The Washington Monument Is Multi-Colored
Located in Washington, D.C., the monolithic Washington Monument is one of the most iconic monuments in U.S. history. Its construction began in 1848 as a tribute to George Washington’s legendary leadership throughout the American Revolution and ran for 36 years until it was finally completed in 1884.
When we think about the Washington Monument, most of us imagine a huge, pearl-white tower reaching upward into the sky — but did you know that the monument is actually multi-colored?
It’s true. Look at it and see for yourself. Although the base of the obelisk is light gray, you’ll notice a slight color shift midway up the tower (around the 150’ mark). Here, the color changes into a deeper, darker gray. This discoloration was a result of delayed construction in 1854, when political turmoil forced builders to separate construction into multiple phases. Although the initial foundation was laid in 1854, the second phase didn’t begin until 1876.
The second phase used a different type of granite than the initial base, which is why the color changes as you climb the tower. But given that the Civil War had just ended, most people had bigger problems to worry about.
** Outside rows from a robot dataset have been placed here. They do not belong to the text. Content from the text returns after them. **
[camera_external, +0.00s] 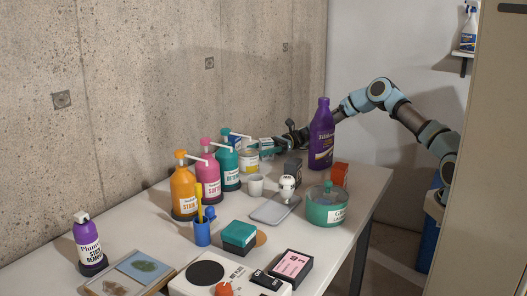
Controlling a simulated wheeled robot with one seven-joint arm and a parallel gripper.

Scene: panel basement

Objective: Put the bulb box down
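My arm (378,90) reaches in from the right, behind the tall purple bottle. My gripper (272,144) is above the far part of the table, near a can with a yellow band (249,160) and a teal pump bottle (229,172). It is small here and its fingers are not clear, so I cannot tell whether it is open or shut on something. A small dark box (293,167) shows just below and right of it; I cannot tell if this is the bulb box or if the gripper touches it. A white bulb-like object (287,187) is by the grey tray (268,213).
A purple bottle (321,138), an orange box (340,174) and a round teal container (327,206) stand to the right. Orange (184,190) and pink (208,178) pump bottles stand left. A white cup (256,185) is nearby. The table's front left (140,235) has bare room.

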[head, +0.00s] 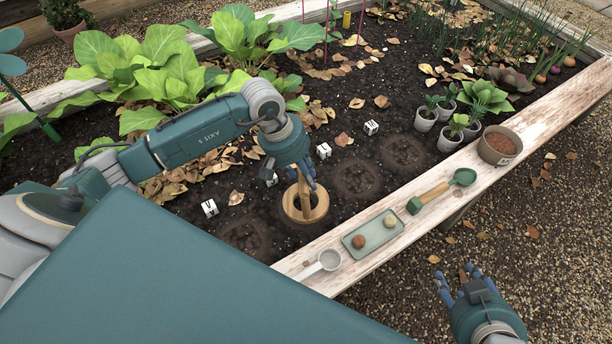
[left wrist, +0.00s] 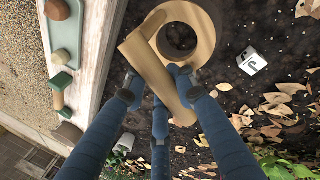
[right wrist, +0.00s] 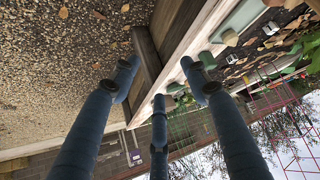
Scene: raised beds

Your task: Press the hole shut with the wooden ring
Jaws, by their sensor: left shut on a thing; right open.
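The wooden ring (head: 306,221) has a flat round band and an upright handle. It is over the dark soil between two round soil patches, and it also shows in the left wrist view (left wrist: 208,38). My left gripper (head: 304,180) is shut on its handle (left wrist: 152,78). Dark soil (left wrist: 180,40) shows through the ring's opening. The hole itself cannot be made out there, and I cannot tell whether the ring presses on the soil. My right gripper (head: 459,281) is open and empty, out past the bed's edge above the gravel.
On the wooden ledge (head: 540,120) lie a pale scoop (head: 328,260), a green tray (head: 365,244) with two balls, a green-ended tool (head: 436,192) and a brown pot (head: 499,146). Round soil patches (head: 355,178) lie in a row near white markers (head: 209,208). Potted succulents (head: 449,137) stand right.

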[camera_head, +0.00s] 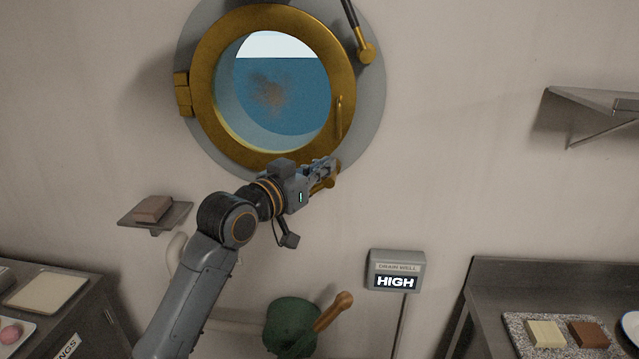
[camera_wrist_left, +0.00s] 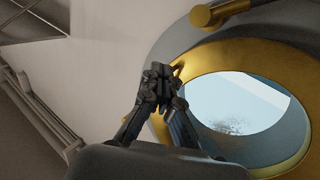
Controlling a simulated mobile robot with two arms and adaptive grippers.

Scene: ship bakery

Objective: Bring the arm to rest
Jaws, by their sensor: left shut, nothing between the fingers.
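My left arm rises from the bottom of the head view. Its gripper (camera_head: 326,168) is in front of the lower right rim of a brass porthole (camera_head: 205,95). In the left wrist view the gripper (camera_wrist_left: 160,75) is shut, with its fingertips together and nothing between them. The porthole's brass ring (camera_wrist_left: 168,125) is close beside the fingers there; I cannot tell whether they touch it. My right gripper is in neither view.
A green vessel with a wooden handle (camera_head: 290,325) is below my arm. A small shelf (camera_head: 180,218) holds a brown block. Counters stand at left (camera_head: 85,310) and right (camera_head: 500,275); a wall shelf (camera_head: 590,100) is upper right.

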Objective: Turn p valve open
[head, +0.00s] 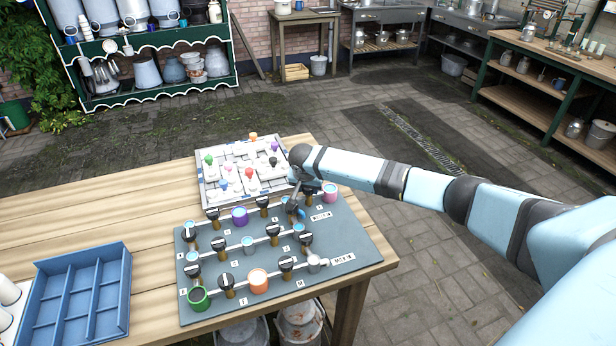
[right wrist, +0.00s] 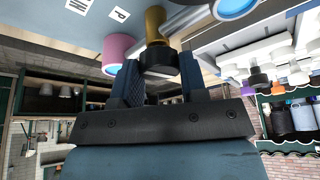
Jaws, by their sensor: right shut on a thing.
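The P valve has a brass stem (right wrist: 155,24) and a black knob (right wrist: 158,58) in the right wrist view. A white label with the letter P (right wrist: 120,14) lies beside its stem. My right gripper (right wrist: 161,84) is shut on the black knob, with one finger on each side. In the head view my right gripper (head: 303,193) is at the far right corner of the grey valve board (head: 350,246), where it mostly hides this valve. I cannot tell how far the knob is turned. My left gripper is not in view.
A pink cup (head: 330,193) stands close beside the gripped valve. Several other black-handled valves and coloured cups stand along white pipes on the board. A white tray (head: 207,198) with coloured knobs lies behind it. A blue divided box (head: 125,290) is at left; bare wood lies between.

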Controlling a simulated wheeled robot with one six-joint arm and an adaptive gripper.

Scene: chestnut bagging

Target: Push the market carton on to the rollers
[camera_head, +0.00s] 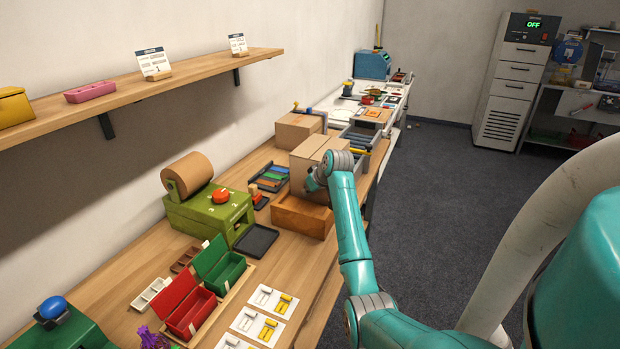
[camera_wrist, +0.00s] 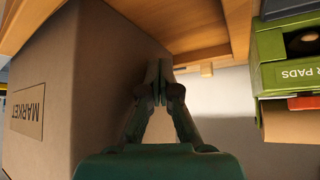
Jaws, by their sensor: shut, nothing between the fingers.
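The market carton (camera_head: 318,152) is a closed brown box standing upright at the wooden stand in the middle of the bench. In the wrist view the carton (camera_wrist: 85,95) fills the left side, its MARKET label upside down. My gripper (camera_head: 312,184) is at the carton's near side, low down. In the wrist view my gripper's fingertips (camera_wrist: 158,80) are together with nothing between them, close beside the carton's face; I cannot tell whether they touch it. Grey-framed rollers (camera_head: 362,136) lie just beyond the carton, partly hidden by it.
A wooden stand (camera_head: 301,217) is in front of the carton. Another brown box (camera_head: 296,128) stands behind-left, by the wall. Open floor (camera_head: 440,190) lies right of the bench.

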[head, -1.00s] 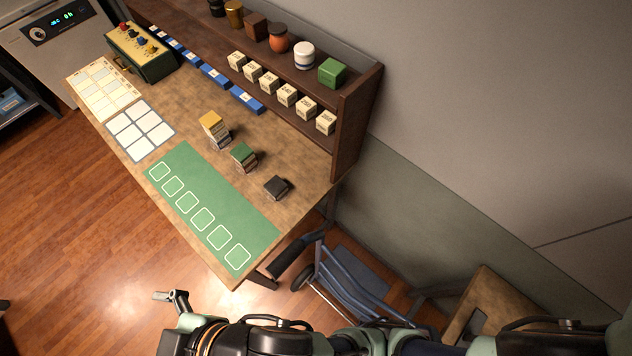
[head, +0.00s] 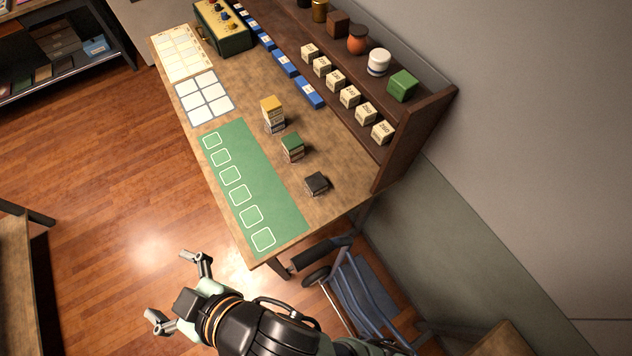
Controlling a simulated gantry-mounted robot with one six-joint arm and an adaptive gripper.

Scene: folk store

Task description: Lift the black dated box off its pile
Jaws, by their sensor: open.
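A small black box (head: 316,182) lies on the table near its right end. Whether other boxes lie under it is hard to tell at this size. A pile with a green top (head: 292,142) and a taller pile with a yellow top (head: 271,106) stand behind it to the upper left. My gripper (head: 174,288) is open and empty, out over the floor beyond the table's near edge. It is well to the lower left of the black box and apart from it. No date can be read on the box.
A green mat (head: 268,208) with several white-outlined squares lies along the table's near edge. A wooden shelf (head: 400,139) with cream boxes and jars stands along the back. A blue-framed cart (head: 352,290) is beside the table's right end. A white grid card (head: 205,97) lies farther left.
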Mount Rushmore Was Meant to Be Bigger
Mount Rushmore is the world-famous monument carved into the Black Hills of Keystone, South Dakota, featuring four of America’s most revered presidents: George Washington, Thomas Jefferson, Abraham Lincoln, and Theodore Roosevelt. Each of the presidents’ faces are an impressive 60’ tall, though according to early records from its construction, the current monument is only a small fraction of what was planned.
Reports suggest that there were several other ideas for Mount Rushmore that were scrapped, such as the addition of their torsos, written script, and a museum-type room behind Lincoln's head. Of course, none of these additions made it into Mount Rushmore’s final design. Funding was an ongoing problem, and by the time the initial work began, the builders were limited to chiseling the faces in granite.
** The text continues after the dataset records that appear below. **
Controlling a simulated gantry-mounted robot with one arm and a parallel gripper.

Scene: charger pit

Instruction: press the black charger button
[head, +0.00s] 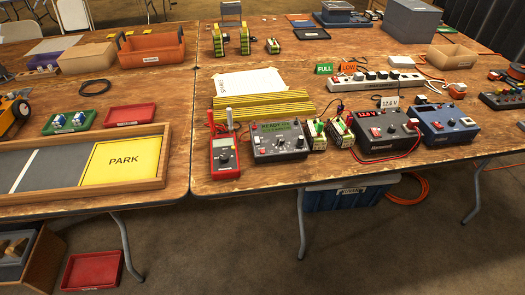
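A black charger (388,145) stands near the front edge of the right-hand table, with a lit red display (372,113). Small knobs or buttons show on its front, but they are too small to tell apart. A dark grey device with a green "READY" display (282,125) stands to its left, and a blue charger (448,124) stands close on its right. Two small green-and-white battery packs (316,137) sit between the grey device and the black charger, with cables near them. My gripper is not in view.
A red multimeter (224,156) stands left of the grey device. A red cable loops in front of the black charger. The left table holds a yellow PARK tray (124,162).

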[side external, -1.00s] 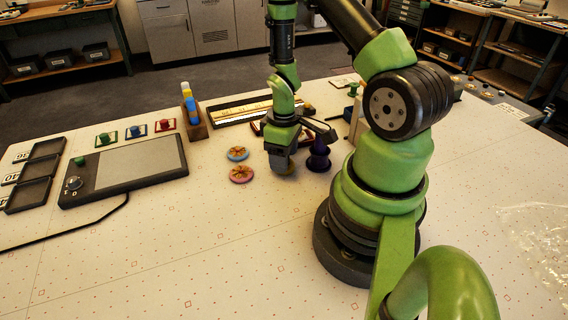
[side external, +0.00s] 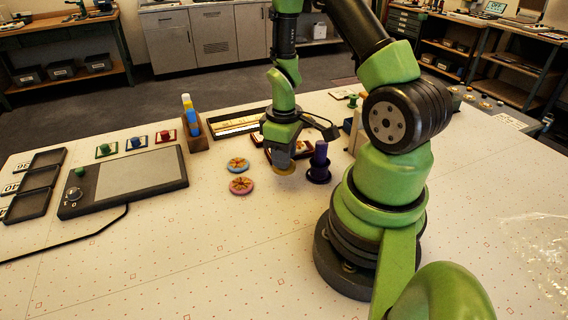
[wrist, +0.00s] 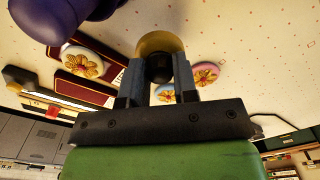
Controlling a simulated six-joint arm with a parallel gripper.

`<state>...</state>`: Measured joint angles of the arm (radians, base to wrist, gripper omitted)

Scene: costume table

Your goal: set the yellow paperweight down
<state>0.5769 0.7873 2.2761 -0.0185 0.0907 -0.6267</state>
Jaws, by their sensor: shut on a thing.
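My gripper (side external: 281,160) points down near the middle of the table, just left of a purple spool-like object. It is shut on the yellow paperweight (side external: 286,170), which shows as a small yellow rim beneath the fingers. In the wrist view, the yellow paperweight (wrist: 162,42) sits between the two grey fingers of my gripper (wrist: 158,70), with a dark round part facing the camera. The paperweight seems a little above the table, but its gap to the surface is hard to judge.
The purple object (side external: 319,165) stands close on the right. Blue (side external: 237,164) and pink (side external: 241,185) flower discs lie to the left. A dark red-edged item (side external: 258,139) lies behind. A grey tablet (side external: 128,180) is farther left.

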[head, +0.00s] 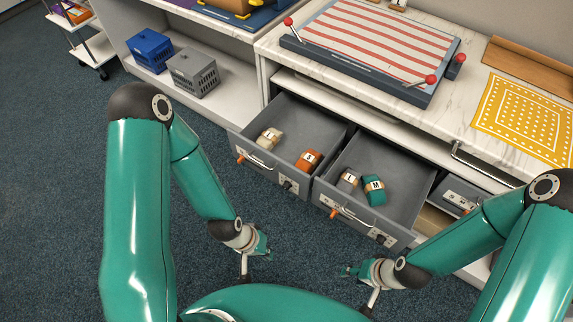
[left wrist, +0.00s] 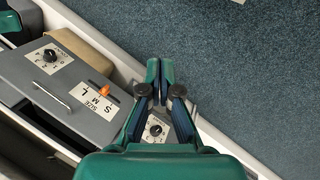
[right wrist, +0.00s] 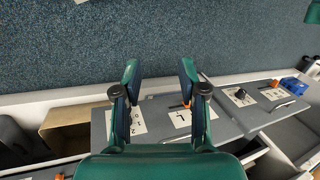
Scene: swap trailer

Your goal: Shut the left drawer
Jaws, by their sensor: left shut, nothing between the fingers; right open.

The Statue of Liberty Was Bombed by the Germans
Remember the days when tourists at the Statue of Liberty could walk inside the torch? Those days are long gone, though few people today remember why. Its closure is often thought to be a result of natural wear and tear that made the torch unsafe for tourists, but this is just a myth — and the actual story is much more interesting.
According to historical records, the Statue of Liberty was the victim of a WWI-era bombing campaign instigated by German soldiers. As the story goes, the Germans sought to destroy caches of weaponry and munitions that were scheduled to be delivered to Allied forces in 1916. These munitions were located in New York Harbor—the same site as the Statue of Liberty, which had been dedicated just 30 years prior.
The Germans were successful. After midnight on July 30, a series of fires and small bombs set a few barges ablaze in the harbor, which caused a chain reaction of explosions from over 50 tons of TNT. The explosion and its accompanying shockwaves destroyed the nearby area, sending fragments and debris flying through the air. The shockwaves were so powerful that some of this debris made it as high as the Statue of Liberty’s torch, which was damaged by the shrapnel and subsequently closed.
Of course, it would eventually be replaced—but with a new torch that visitors couldn’t enter. So, you can thank the Germans for that one.